Pattern completion is a property of connectionist networks that derives from their non-linear processing (Rumelhart & McClelland, 1986). A network trained to respond to a given input set will still respond adequately given noisy versions of the input patterns. For example, if an autoassociator is trained to reproduce the vector <0> and is subsequently given the input <.2 .6 .2 .2>, its output is likely to be much closer to the vector it 'knows', perhaps <.0 .9 .0 .0>. An input is transformed so as to make it more consistent with the knowledge that the network has been previously trained on. The connection weights store the feature correlation information in previously experienced examples. If a partial input is presented to the network, it can use that correlation information to reconstruct the missing features.
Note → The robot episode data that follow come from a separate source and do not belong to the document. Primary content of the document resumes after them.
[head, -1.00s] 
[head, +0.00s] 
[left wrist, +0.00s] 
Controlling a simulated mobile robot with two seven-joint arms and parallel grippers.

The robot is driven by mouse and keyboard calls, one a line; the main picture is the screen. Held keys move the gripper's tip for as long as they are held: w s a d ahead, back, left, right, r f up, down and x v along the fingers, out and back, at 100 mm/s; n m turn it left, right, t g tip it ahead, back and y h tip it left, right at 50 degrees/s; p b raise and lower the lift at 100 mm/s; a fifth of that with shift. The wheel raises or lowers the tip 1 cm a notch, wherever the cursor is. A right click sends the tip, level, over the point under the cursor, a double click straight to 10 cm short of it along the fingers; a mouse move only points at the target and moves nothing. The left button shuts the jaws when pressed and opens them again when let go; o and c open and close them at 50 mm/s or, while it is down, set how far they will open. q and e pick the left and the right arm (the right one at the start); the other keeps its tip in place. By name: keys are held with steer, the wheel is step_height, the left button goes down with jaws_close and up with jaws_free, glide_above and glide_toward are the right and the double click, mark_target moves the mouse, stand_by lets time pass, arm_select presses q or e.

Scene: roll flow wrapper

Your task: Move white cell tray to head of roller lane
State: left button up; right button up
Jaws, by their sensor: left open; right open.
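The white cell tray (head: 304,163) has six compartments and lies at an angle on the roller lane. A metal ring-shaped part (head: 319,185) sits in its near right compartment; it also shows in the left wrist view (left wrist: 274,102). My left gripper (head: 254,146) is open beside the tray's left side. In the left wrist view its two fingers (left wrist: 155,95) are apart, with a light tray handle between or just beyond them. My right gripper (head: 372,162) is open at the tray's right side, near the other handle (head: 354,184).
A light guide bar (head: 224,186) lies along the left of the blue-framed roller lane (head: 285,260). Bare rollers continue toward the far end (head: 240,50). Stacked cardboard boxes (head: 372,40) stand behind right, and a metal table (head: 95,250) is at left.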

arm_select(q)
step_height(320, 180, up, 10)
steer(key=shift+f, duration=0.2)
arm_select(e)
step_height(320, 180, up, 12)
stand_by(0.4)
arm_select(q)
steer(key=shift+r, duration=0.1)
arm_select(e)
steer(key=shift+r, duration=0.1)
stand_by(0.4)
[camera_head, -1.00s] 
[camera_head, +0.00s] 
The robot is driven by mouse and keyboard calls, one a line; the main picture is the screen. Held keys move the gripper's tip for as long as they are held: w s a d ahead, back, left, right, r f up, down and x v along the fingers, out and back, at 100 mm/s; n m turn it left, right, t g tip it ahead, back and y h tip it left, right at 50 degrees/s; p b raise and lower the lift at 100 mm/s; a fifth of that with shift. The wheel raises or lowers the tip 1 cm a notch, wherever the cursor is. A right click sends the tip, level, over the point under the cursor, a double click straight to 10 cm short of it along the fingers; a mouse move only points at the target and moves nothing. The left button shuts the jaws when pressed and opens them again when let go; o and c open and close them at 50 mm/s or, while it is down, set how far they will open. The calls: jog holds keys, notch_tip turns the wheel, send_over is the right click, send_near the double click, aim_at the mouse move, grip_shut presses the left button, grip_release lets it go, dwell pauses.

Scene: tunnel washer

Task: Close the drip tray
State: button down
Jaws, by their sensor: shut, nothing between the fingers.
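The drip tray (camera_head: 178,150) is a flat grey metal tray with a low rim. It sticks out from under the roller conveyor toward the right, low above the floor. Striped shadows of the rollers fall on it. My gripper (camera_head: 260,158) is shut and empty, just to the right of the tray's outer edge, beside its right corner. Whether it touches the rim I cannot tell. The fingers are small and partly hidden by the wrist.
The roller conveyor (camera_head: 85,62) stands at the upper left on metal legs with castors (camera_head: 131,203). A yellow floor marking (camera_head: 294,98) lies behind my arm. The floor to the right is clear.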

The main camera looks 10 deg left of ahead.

When the model is actually used, it exhibits properties of metaphors consistent with the attributive categorization theory. First, the representation of the topic and vehicle interact to determine which features of the topic are represented in the output of the metaphor. In addition, the output of the metaphorical comparison differs depending on the direction of the comparison. "An apple is a ball" will produce a representation that is different from "A ball is an apple," indicating that the model produces results consistent with the irreversability of metaphorical statements. In addition to the results consistent with the predictions of the attributive categorization theory, the model itself produces three new predictions. The first is that the smaller the range of features found in exemplars of a vehicle category, the less metaphorical comparisons involving that category as a vehicle will produce interactive effects. In other words, when a vehicle with a small range of features is used in metaphors, the features it transfers to the topic will tend to be the same regardless of what the topic is. This will also be the case when the vehicle category is highly familiar. Finally, metaphorical comparisons will involve the transfer of attributes from the vehicle to the topic that are not likely to be reported. This is because, while some features may not make sense when transferred from the vehicle to the topic, (e.g., "A ball is an apple" may transfer the feature "edible," even though very few balls are actually edible), but which are transferred anyway. As a result, Thomas & Mareschal predict that participants will be slower to questions about features which are transferred but not otherwise reported.

So, there you have it, a connectionist model of metaphor implementing the attributive categorization theory. There are several obvious problems and limitations with the model. For one, it's not really doing what the attributive categorization theory says is involved in metaphor. Recall that in the attributive categorization model, the vehicle is a member of a category. The topic is placed into that category, not into the category specifically referred to by the vehicle label. For example, "My job is a jail" doesn't involve categorizing my job as a jail, but as a member of a common category, confining plances. However, in the MPC model, the topic is placed into the category referred to by the vehicle label, rather than a common category. I imagine the model could be modified to do this, but as it's described, it isn't doing what the attributive categorization theory says it should be. In addition, the model can only deal with metaphors that involve the transfer of attributes, and cannot handle any metaphors that involve the transfer of structure. This is a big problem, since research has shown that most metaphors involve structural information. In addition, the model's version of the irreversability of metaphorical comparisons is pretty weak. The model can perform comparisons in either direction, and has no way of determining which direction is better. This hints at a limitation common to most (if not all) connectionist models: it's not clear how th model fits within a larger system which, in this case, would ultimately be needed to explain the full range of metaphorical behaviors we humans exhibit. The model's simulation of metaphor is therefore uncomfortably elliptical. Finally, with the exception of the third prediction, the first two predictions are hardly novel, and are pretty much self-evident. If the model had not demonstrated these properties, it would certainly have been in trouble, but the fact that it does make these predictions is hardly a case for taking the model seriously. The third prediction is interesting, but it is also a prediction that would be made by most comparison theories, and therefore wouldn't allow us to differentiate between this model and comparison models.